Work to do: Below are records; reproduce exactly the lines from the one that has "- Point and" through the one that has "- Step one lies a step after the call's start", ends included, and nothing more.

Robot episode data

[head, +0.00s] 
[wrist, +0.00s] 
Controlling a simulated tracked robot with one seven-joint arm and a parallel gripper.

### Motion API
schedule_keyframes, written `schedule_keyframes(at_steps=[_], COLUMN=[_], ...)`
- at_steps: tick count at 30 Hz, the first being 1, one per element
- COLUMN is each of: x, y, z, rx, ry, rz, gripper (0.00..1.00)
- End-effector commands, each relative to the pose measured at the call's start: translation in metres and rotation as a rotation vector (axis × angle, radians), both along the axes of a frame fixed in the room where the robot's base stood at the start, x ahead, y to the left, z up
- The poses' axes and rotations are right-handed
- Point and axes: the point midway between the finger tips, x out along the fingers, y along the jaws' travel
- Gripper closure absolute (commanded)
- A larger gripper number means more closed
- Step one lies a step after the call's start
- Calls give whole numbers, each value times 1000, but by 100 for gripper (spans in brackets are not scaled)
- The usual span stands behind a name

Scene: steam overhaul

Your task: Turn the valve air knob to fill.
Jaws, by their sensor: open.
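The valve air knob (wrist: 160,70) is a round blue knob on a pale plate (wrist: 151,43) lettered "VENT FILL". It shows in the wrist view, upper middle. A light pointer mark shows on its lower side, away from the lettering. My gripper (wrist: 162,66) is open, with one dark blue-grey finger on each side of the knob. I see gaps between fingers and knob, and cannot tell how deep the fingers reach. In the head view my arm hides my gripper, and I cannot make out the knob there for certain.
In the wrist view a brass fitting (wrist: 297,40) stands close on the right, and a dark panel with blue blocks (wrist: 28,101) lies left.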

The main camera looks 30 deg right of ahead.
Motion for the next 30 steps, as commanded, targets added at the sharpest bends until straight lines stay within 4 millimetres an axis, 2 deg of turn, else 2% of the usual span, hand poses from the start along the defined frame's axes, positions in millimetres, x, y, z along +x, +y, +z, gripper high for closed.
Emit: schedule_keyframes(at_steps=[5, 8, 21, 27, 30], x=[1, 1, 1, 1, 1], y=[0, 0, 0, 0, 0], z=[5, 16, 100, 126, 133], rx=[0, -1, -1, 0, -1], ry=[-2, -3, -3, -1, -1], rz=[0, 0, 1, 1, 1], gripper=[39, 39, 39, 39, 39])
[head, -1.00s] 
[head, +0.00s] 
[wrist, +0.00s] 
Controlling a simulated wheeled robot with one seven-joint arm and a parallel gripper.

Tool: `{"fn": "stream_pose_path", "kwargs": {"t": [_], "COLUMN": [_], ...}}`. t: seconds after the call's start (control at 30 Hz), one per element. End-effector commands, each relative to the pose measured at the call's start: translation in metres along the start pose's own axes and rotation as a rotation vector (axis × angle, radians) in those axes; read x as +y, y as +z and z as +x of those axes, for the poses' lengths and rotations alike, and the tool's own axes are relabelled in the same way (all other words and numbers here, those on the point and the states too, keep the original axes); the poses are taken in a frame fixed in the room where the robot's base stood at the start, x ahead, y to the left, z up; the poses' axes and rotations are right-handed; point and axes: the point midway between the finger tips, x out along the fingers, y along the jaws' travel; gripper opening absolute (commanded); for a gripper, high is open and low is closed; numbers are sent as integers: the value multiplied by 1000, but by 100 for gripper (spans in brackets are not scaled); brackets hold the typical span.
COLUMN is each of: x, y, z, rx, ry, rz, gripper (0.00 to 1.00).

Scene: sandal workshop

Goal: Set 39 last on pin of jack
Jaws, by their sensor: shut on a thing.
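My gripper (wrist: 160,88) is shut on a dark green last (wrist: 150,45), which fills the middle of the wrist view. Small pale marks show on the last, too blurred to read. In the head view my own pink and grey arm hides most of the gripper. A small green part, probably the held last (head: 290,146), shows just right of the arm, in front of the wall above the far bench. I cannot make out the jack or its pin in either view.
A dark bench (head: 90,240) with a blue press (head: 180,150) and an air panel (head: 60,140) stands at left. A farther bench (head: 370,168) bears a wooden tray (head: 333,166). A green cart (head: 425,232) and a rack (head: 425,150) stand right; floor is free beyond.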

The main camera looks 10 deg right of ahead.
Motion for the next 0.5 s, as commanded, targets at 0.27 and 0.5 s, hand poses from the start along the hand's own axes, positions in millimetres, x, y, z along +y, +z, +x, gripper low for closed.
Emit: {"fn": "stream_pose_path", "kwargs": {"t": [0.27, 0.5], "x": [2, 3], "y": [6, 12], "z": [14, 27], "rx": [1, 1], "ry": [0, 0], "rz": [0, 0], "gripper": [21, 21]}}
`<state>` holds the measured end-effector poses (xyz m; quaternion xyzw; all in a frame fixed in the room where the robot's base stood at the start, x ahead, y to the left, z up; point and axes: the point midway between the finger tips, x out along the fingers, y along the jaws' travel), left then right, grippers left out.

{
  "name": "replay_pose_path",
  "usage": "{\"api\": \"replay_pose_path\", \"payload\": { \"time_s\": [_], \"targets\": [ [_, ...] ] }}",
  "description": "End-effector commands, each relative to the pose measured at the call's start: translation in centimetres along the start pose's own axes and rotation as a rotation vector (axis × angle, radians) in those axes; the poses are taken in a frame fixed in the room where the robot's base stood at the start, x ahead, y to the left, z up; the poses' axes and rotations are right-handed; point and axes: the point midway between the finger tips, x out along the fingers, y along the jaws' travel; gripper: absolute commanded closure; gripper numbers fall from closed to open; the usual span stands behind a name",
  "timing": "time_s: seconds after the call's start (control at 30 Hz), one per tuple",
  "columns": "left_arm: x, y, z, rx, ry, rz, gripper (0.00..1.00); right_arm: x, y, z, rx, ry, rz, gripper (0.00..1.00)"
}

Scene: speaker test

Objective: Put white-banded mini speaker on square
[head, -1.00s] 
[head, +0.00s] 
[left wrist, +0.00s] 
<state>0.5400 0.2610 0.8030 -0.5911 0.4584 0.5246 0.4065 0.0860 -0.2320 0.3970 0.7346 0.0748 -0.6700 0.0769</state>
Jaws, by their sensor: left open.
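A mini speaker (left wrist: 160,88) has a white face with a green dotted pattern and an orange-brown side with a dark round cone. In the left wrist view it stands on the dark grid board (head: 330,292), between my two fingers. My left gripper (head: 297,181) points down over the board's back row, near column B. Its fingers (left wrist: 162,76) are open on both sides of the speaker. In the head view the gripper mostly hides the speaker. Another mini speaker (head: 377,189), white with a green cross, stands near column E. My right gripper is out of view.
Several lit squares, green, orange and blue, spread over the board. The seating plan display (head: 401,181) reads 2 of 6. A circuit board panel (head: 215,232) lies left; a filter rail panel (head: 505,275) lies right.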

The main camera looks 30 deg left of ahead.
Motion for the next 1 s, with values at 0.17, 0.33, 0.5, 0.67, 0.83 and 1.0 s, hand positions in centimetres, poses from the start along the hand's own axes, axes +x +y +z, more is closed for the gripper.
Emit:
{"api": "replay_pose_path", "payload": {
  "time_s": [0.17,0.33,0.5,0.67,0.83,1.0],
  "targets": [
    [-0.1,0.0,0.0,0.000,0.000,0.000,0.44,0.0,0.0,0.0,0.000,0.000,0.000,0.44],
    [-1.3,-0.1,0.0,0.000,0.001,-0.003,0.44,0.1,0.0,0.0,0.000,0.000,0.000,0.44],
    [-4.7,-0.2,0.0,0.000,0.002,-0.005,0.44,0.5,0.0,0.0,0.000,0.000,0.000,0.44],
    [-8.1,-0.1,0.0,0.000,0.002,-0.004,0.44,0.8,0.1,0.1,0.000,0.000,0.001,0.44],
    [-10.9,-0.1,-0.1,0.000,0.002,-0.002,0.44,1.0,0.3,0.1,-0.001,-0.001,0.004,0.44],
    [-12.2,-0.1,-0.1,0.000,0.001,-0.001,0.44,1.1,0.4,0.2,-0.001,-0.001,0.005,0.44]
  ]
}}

Answer for this exercise:
- Point and axes: the point midway between the finger tips, x out along the fingers, y along the jaws' travel
- Gripper closure absolute (commanded)
- A larger gripper number means more closed
- Step one lies a step after the call's start

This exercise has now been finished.